**PROBLEM STATEMENT:** Return, exactly as written, the lines that start at the one holding "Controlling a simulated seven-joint" and end at the one holding "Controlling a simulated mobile", with both of those lines kept. Skip any pictures.

*** DATA FOR THE TASK ***

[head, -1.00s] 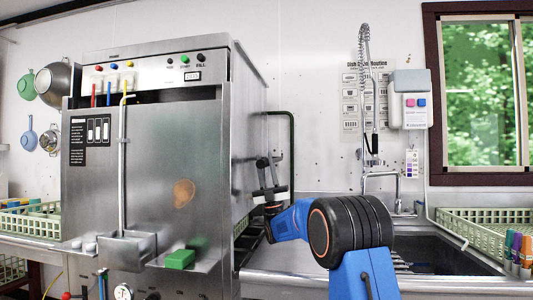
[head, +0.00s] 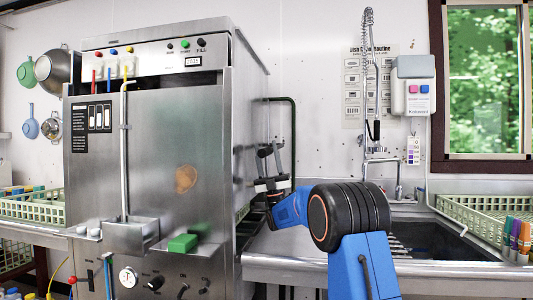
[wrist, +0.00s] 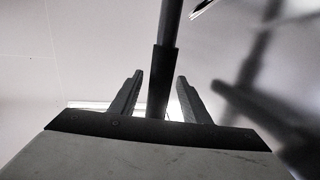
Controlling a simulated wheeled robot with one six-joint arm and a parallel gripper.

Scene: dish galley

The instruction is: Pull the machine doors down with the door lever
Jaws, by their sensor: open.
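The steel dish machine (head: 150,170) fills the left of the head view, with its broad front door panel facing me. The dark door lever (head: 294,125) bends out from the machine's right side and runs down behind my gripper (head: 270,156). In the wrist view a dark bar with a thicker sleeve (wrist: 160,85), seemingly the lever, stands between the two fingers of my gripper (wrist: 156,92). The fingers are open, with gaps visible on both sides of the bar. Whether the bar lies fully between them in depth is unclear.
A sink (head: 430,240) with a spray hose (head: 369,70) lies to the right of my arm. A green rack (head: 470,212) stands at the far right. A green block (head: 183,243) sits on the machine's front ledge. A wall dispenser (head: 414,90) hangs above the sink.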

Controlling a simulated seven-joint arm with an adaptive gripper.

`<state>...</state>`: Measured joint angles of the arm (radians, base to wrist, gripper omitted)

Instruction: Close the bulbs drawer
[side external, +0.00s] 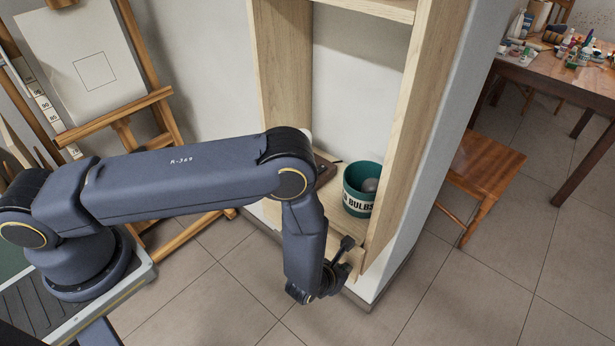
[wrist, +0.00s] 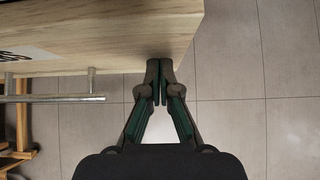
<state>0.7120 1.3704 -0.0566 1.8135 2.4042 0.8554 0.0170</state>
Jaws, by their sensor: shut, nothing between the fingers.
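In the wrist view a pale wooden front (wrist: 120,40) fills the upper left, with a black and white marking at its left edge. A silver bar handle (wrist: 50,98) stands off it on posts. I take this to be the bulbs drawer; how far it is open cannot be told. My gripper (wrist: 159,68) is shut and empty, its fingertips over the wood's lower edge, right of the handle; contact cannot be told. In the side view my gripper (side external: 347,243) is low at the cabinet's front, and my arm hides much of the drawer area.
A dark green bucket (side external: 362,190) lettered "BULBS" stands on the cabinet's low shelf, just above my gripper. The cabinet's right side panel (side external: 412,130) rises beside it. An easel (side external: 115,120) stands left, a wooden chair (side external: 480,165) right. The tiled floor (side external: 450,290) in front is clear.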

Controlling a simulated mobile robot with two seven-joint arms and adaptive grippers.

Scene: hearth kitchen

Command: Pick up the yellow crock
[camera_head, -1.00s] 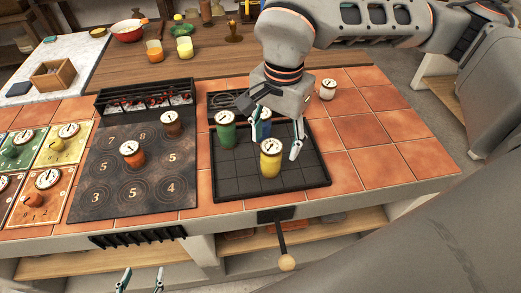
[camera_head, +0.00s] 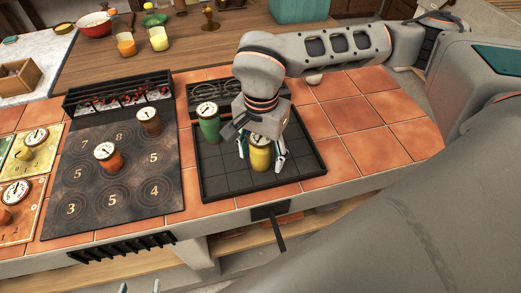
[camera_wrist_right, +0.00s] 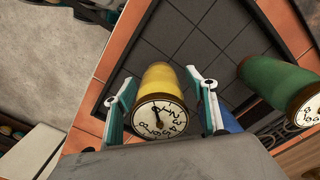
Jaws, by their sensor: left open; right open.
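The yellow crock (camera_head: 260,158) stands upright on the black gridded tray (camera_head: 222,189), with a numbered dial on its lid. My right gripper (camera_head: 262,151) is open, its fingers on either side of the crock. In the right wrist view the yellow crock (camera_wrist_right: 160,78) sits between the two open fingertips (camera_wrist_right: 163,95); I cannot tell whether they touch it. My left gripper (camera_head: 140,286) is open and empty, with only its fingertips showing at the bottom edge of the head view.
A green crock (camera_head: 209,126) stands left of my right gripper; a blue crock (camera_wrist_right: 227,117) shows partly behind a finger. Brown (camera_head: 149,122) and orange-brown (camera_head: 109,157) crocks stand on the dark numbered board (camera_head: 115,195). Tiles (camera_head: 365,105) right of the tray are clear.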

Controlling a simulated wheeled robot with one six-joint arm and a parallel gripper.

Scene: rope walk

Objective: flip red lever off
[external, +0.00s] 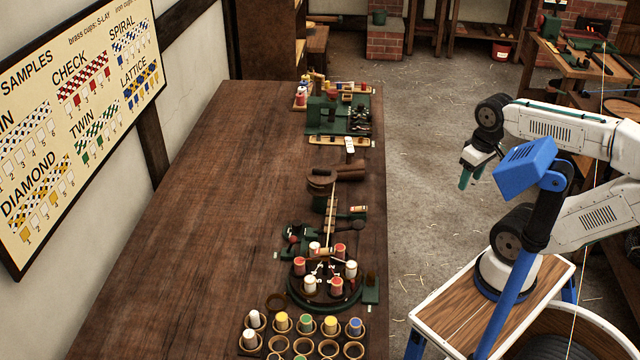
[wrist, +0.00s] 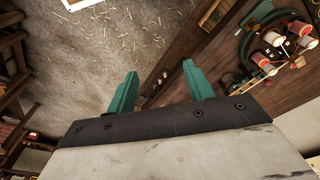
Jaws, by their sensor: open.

***

**TASK ANSWER:**
Controlling a simulated seven-joint arm with an adaptive gripper.

`<state>...</state>`: Measured joint angles of the arm (radians, base to wrist, gripper omitted)

Instruction: Close the bulbs drawer
[side external, +0.00s] 
[wrist, +0.00s] 
<state>0.7120 1.3704 -0.0566 1.8135 2.4042 0.8554 0.0170</state>
Jaws, by their sensor: shut, nothing between the fingers.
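In the wrist view a pale wooden front (wrist: 120,40) fills the upper left, with a black and white marking at its left edge. A silver bar handle (wrist: 50,98) stands off it on posts. I take this to be the bulbs drawer; how far it is open cannot be told. My gripper (wrist: 159,68) is shut and empty, its fingertips over the wood's lower edge, right of the handle; contact cannot be told. In the side view my gripper (side external: 347,243) is low at the cabinet's front, and my arm hides much of the drawer area.
A dark green bucket (side external: 362,190) lettered "BULBS" stands on the cabinet's low shelf, just above my gripper. The cabinet's right side panel (side external: 412,130) rises beside it. An easel (side external: 115,120) stands left, a wooden chair (side external: 480,165) right. The tiled floor (side external: 450,290) in front is clear.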

Controlling a simulated mobile robot with two seven-joint arms and adaptive grippers.

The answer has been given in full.